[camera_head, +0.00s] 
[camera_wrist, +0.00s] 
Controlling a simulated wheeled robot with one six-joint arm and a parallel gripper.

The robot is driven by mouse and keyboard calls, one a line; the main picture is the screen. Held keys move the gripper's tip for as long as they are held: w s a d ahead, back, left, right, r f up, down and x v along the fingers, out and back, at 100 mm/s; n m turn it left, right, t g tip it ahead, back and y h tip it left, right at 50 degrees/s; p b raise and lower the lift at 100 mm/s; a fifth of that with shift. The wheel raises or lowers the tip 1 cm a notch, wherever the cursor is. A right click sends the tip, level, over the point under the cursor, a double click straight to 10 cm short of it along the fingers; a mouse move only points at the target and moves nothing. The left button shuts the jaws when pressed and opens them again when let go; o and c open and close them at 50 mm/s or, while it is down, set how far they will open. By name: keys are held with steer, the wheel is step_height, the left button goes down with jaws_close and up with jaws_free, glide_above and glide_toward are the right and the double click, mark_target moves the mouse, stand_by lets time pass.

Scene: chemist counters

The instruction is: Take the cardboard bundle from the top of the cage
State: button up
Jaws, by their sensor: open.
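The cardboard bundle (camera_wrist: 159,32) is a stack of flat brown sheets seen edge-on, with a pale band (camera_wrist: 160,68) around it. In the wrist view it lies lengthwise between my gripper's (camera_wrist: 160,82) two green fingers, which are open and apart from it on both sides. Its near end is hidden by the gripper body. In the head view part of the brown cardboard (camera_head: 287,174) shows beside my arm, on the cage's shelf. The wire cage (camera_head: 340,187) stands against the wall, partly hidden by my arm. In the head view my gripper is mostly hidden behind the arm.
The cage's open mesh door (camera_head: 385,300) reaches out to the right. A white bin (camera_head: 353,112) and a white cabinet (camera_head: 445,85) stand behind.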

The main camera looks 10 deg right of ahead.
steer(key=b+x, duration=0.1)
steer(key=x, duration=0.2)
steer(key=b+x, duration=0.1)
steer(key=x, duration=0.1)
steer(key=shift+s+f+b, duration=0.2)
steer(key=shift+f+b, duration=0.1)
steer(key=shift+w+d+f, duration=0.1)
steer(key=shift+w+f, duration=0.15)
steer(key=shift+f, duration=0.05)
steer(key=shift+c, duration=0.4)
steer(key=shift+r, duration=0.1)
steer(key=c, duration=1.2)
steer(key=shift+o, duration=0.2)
※ ※ ※
● **WORK INSTRUCTIONS**:
Extract the listing in its entirety, matching it exactly.

● **PROBLEM SOLUTION**:
[camera_head, +0.00s] 
[camera_wrist, +0.00s] 
Controlling a simulated wheeled robot with one six-joint arm and a parallel gripper.

The robot is driven by mouse and keyboard calls, one a line; the main picture is the screen. Held keys move the gripper's tip for as long as they are held: w s a d ahead, back, left, right, r f up, down and x v along the fingers, out and back, at 100 mm/s; n m turn it left, right, t g tip it ahead, back and y h tip it left, right at 50 degrees/s; p b raise and lower the lift at 100 mm/s; a fifth of that with shift. The wheel raises or lowers the tip 1 cm a notch, wherever the cursor is. A right click sends the tip, level, over the point under the cursor, a double click straight to 10 cm short of it along the fingers; a mouse move only points at the target and moves nothing. The left button shuts the jaws when pressed and opens them again when let go; o and c open and close them at 50 mm/s or, while it is down, set how far they will open. By name: keys are held with steer, the wheel is step_height, the left button goes down with jaws_close and up with jaws_free, glide_above and glide_toward are the right and the double click, mark_target moves the mouse, stand_by lets time pass.

Scene: chemist counters

The instruction is: Take the cardboard bundle from the top of the cage
State: button up
Jaws, by their sensor: open.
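The cardboard bundle (camera_wrist: 159,32) is a stack of flat brown sheets seen edge-on, with a pale band (camera_wrist: 160,68) around it. In the wrist view it lies lengthwise between my gripper's (camera_wrist: 160,82) two green fingers, which are open and apart from it on both sides. Its near end is hidden by the gripper body. In the head view part of the brown cardboard (camera_head: 287,174) shows beside my arm, on the cage's shelf. The wire cage (camera_head: 340,187) stands against the wall, partly hidden by my arm. In the head view my gripper is mostly hidden behind the arm.
The cage's open mesh door (camera_head: 385,300) reaches out to the right. A white bin (camera_head: 353,112) and a white cabinet (camera_head: 445,85) stand behind.

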The main camera looks 10 deg right of ahead.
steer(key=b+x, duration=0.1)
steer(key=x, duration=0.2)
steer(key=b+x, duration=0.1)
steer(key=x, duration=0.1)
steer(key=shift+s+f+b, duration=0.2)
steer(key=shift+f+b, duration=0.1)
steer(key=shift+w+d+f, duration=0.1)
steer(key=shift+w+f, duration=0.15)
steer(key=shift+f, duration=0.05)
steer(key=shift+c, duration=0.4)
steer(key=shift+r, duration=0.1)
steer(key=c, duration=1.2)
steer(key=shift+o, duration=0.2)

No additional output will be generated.